**EXTRACTED INFORMATION:**
■ ■ ■ ■ ■ ■ ■

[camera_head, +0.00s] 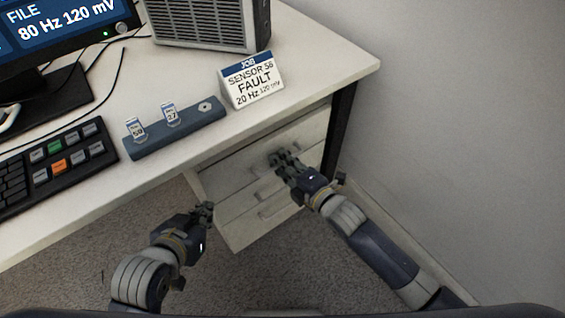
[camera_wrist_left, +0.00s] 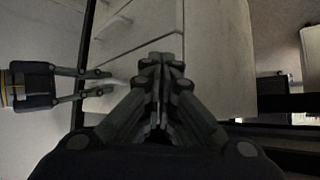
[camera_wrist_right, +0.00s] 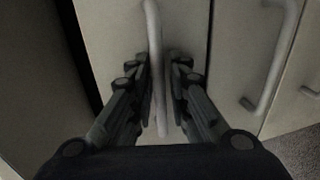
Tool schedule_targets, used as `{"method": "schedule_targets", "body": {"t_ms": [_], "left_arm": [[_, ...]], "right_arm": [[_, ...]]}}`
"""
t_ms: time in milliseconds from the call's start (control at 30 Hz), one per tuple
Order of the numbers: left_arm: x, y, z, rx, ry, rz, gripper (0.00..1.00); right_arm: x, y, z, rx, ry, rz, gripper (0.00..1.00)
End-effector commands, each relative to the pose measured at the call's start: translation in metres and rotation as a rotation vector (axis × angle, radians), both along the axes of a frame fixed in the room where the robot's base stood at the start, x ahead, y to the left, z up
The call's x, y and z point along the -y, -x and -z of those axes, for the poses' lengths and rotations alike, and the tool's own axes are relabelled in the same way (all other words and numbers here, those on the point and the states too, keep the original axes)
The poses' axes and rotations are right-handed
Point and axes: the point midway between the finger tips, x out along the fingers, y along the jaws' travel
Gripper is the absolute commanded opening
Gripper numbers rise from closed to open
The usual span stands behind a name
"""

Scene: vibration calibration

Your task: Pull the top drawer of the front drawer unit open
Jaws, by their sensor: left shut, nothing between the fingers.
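The front drawer unit (camera_head: 232,198) is pale and stands under the desk, its drawers closed as far as I can see. My right gripper (camera_head: 281,159) is at the top drawer, partly covering its handle in the head view. In the right wrist view the top handle (camera_wrist_right: 153,40) lies between the spread fingers of my right gripper (camera_wrist_right: 157,78), nearer the left finger. My left gripper (camera_head: 206,210) is shut and empty, left of the unit and apart from it. Its closed fingers (camera_wrist_left: 160,62) show in the left wrist view, where my right gripper (camera_wrist_left: 95,85) also appears.
Lower drawer handles show in the right wrist view (camera_wrist_right: 275,60). The desk (camera_head: 320,65) overhangs the unit, with a keyboard (camera_head: 50,165), sensor holder (camera_head: 175,128) and job sign (camera_head: 252,80) on it. A wall (camera_head: 460,120) stands close on the right. Carpet in front is clear.

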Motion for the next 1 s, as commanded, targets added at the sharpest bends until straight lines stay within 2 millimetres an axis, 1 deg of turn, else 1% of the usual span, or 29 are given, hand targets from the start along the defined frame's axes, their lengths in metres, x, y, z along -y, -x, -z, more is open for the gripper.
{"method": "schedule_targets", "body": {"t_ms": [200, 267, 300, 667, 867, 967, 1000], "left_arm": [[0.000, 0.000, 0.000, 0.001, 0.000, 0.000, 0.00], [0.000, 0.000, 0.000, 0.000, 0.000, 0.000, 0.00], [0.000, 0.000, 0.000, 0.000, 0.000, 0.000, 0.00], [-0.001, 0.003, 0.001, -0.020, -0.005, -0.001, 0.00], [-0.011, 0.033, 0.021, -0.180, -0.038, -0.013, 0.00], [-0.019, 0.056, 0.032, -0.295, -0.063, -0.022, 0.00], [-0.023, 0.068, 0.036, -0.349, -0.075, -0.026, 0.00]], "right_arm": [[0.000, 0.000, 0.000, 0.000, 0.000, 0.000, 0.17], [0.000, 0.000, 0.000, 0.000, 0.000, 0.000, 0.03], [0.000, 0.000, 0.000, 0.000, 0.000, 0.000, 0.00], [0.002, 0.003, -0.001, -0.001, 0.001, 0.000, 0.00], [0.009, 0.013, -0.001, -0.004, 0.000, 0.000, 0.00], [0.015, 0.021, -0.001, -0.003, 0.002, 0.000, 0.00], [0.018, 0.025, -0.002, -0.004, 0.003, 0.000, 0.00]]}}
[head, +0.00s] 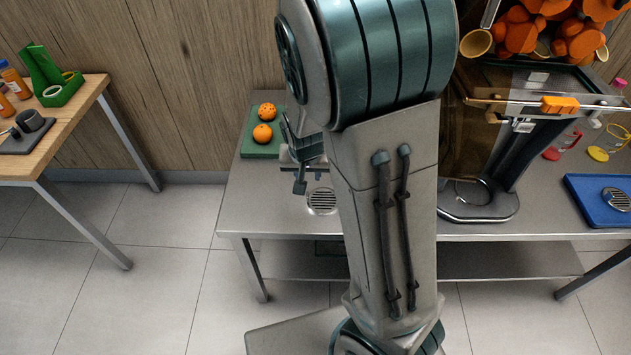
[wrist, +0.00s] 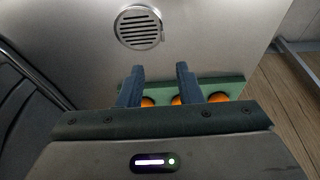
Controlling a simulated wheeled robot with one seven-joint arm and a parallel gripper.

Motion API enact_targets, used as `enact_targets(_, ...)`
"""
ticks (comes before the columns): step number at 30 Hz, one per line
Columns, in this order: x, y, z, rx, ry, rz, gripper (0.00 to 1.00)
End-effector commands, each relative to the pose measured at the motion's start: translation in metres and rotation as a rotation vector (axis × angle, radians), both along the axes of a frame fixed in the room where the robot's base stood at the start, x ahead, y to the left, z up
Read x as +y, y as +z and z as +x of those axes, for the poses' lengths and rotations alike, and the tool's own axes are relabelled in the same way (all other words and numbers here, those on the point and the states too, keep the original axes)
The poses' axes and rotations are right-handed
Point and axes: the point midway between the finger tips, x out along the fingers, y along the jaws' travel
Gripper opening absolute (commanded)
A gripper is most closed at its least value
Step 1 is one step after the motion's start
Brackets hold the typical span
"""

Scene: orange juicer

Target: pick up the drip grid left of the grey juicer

■ ■ ■ ■ ■ ■ ■

Scan the lines above for "words", then copy every one that has it.

The call's x, y and z point along the -y, -x and -z of those axes, for the poses' lengths and rotations alike, and the tool's own axes are relabelled in the same way (all other words and numbers here, those on the point and the states too, keep the original axes)
Read x as +y, y as +z and z as +x of those axes, for the poses' lengths and rotations alike, and the tool's own axes are relabelled in the same way (all other words and numbers here, those on the point and the states too, keep the original axes)

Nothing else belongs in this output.